**Directions**
Give the listing again exactly, omitting its images.
_ _ _ _
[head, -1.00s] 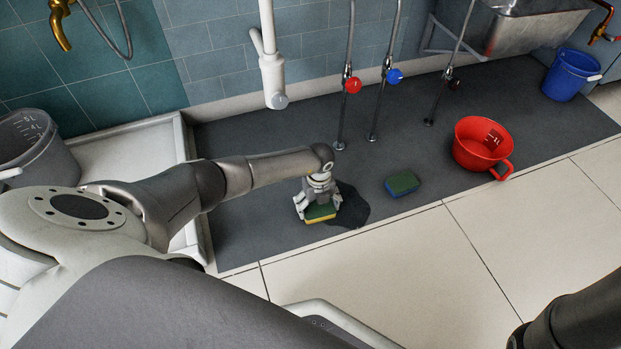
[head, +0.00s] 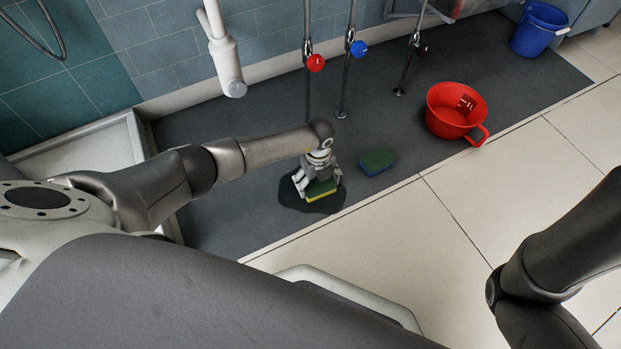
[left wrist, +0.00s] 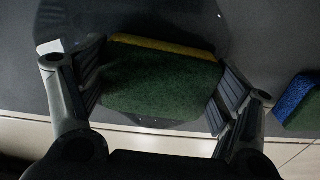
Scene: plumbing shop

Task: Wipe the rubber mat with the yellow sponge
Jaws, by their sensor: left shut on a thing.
_ _ _ _
**Reply to the exercise**
[head, -1.00s] 
[head, +0.00s] 
[left wrist, +0.00s] 
Scene: plumbing shop

Task: Wipe the rubber mat with the yellow sponge
Jaws, by their sensor: left shut on a thing.

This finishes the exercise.